The technical foundation includes:
- End-to-end app deployment and validation within the Incorta Cloud ecosystem
- User authentication with row-level security support built in from the start
- Dashboard integration so apps and dashboards can work in concert, rather than in parallel
- Specialized data libraries to ingest from Incorta's aggregated tables and SQLx-verified Business Views
- Secure credential management via Streamlit's secrets framework for live connection strings and API keys
AI-assisted app creation and vibe-coding capabilities mean that the technical barrier to building has dropped significantly. A business analyst with domain knowledge and a clear picture of the workflow they need can get to a working prototype in days. The same process that used to require formal requirements documents, backlog prioritization, engineering resources, and a QA cycle now starts with describing what you're trying to accomplish.
The Data Foundation Is the Differentiator
There's a category of app-building tools that makes it easy to build interfaces. What's harder—and what most of them don't solve—is ensuring the data those interfaces run on is accurate, current, and governed.
Builder apps can query live data directly from Databricks, Snowflake, Oracle Apps, SAP, and Salesforce via REST API or JDBC connections, and can perform cross-platform joins for data analysis across those sources. Most analytics and app platforms connect to a warehouse or lakehouse that holds a copy of operational data. The copy is recent, but it's still a copy—it arrived through ETL, carries some lag, and may not preserve the row-level fidelity that operational decisions require.
Builder apps connect directly to source systems without replicating data through a transformation pipeline. The data an app displays and acts on is source-identical. There's no reconciliation gap between what the app sees and what the system of record holds.

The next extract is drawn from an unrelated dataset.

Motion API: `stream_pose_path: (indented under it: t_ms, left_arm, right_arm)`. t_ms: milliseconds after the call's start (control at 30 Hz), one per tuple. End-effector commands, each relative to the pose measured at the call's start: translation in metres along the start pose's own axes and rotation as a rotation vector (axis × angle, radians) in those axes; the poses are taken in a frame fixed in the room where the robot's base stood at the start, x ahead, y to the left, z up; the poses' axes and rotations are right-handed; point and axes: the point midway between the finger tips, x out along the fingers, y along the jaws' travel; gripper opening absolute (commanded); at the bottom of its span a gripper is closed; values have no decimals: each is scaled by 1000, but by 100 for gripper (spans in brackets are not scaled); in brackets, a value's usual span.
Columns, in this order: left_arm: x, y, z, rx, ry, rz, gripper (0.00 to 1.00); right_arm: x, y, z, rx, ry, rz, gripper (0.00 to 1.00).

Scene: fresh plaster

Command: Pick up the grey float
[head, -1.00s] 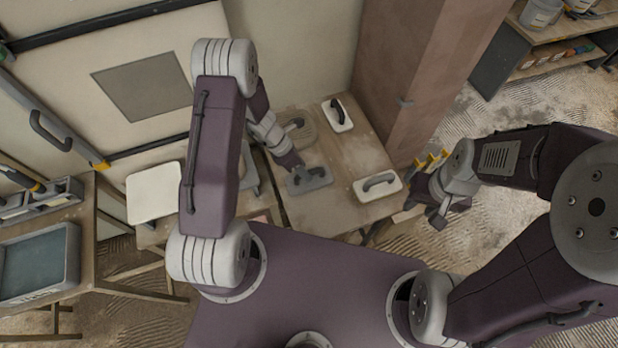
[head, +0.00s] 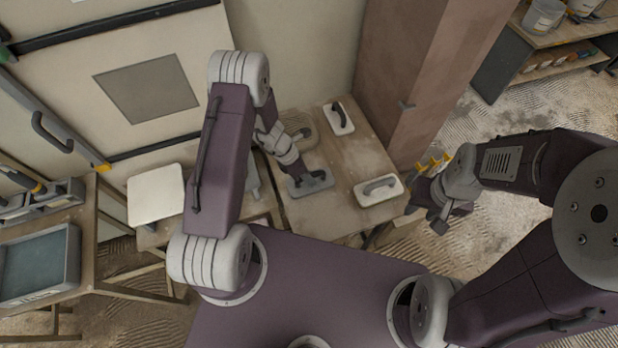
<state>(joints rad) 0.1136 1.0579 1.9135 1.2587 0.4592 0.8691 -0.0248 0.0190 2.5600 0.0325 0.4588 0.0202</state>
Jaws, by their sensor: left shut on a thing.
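The grey float (head: 318,184) is a flat grey rectangular board with a dark handle on the wooden table. My left gripper (head: 298,180) is over the float's left part, shut on its handle. The float looks to be at table level; I cannot tell whether it touches the tabletop. The fingertips are small and partly hidden by the gripper itself. My right gripper (head: 440,213) hangs beyond the table's right edge, away from the float. Its jaws are too small and dark to read.
On the table (head: 345,160), a white float with a grey handle (head: 367,194) lies right of the grey float.

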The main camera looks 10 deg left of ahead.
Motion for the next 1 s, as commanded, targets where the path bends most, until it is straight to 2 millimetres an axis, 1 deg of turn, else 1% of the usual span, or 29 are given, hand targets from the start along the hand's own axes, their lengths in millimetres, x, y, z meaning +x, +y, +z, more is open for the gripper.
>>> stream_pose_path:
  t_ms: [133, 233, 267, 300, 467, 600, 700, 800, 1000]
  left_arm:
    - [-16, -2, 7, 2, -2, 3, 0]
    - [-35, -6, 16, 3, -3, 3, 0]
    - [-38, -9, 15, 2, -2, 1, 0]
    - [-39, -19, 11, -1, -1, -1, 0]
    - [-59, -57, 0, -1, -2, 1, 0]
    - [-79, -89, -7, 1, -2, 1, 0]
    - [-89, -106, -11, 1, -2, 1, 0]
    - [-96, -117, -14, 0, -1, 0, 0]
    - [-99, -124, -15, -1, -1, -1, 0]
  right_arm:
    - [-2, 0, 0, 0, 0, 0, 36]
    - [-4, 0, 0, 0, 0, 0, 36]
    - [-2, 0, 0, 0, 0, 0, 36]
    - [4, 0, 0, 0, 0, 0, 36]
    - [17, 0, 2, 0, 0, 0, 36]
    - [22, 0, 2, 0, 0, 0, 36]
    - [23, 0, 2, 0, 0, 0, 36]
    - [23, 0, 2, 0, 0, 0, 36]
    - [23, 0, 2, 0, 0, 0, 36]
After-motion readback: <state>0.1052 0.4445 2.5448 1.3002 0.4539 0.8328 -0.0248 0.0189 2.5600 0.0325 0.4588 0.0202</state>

For operational decisions, that matters. A finance app that runs a what-if scenario on numbers from yesterday is a different thing than one running on today's actuals via a live connection. An inventory app making a replenishment recommendation on data that's six hours old is making a different recommendation than one working from the current state.
Governance Isn't an Add-On
One of the consistent failure modes for enterprise app democratization is governance. A platform makes it easy to build apps, usage grows, and eventually someone surfaces a compliance issue or a data leak—because the apps were built outside the governance model the organization relies on.
Builder sidesteps that failure mode structurally. Because apps live inside Incorta's platform, they inherit the same RBAC, row-level security, and audit infrastructure that governs everything else. There's no separate security model to configure, no permission mapping to maintain, no question of whether the app is respecting the same access rules as the dashboard next to it.
From an IT and data governance standpoint, this changes the conversation. Instead of managing a parallel universe of informal apps built on copied data with inconsistent permissions, you have a governed catalog of production-ready applications built on the same foundation as everything else.
Who Builds and Who Benefits
Early adoption follows a practical pattern. In the initial release, IT teams, BI developers, and advanced analysts handle building and deploying apps. Business users consume them. That's the model that gets to production fastest with the least governance risk.
Over time, AI-assisted creation capabilities lower the barrier further—making it realistic for technically minded business users to build for their own teams without requiring engineering support. The goal is to make it possible for the people who understand the problem best to participate in building the solution, rather than relying entirely on a requirements handoff process that inevitably loses context.
What Gets Replaced
The business case for Builder is most compelling when you look at what it replaces. Many organizations are running a mix of niche SaaS tools—lightweight CRM overlays, approval routing tools, inventory management interfaces, planning apps—each purchased to solve a specific workflow problem, each requiring its own login, its own data integration, its own training program, and its own license renewal.
Builder doesn't replace mature, full-featured platforms where the breadth of functionality justifies the complexity. It does replace the tail end of that SaaS stack—the tools that were bought because building something custom felt impossible, and that now add cost, sprawl, and integration overhead without delivering proportionate value.
The right use cases are the targeted ones: a workflow that a team runs weekly but that doesn't justify a standalone software purchase; an approval process that needs to know something about your ERP data to work correctly; a planning interface that needs to write back to a source system. Builder handles those cleanly, without adding another system to the data governance map.
Builder is one part of a larger architectural direction in Incorta Intelligence. The platform's premise -that insight and action should happen in the same environment, on the same data, under the same governance model - requires both the ability to analyze and the ability to act. Builder handles the action surface for human-initiated workflows. Agentic Workflows handles the automated ones. Orchestrate Workflows handles the write-back and downstream distribution.
Together, they represent a different answer to the question every analytics platform is now being asked: what happens after the insight? Incorta's answer is that it happens here—in the same platform, on the same data, without leaving to go somewhere else.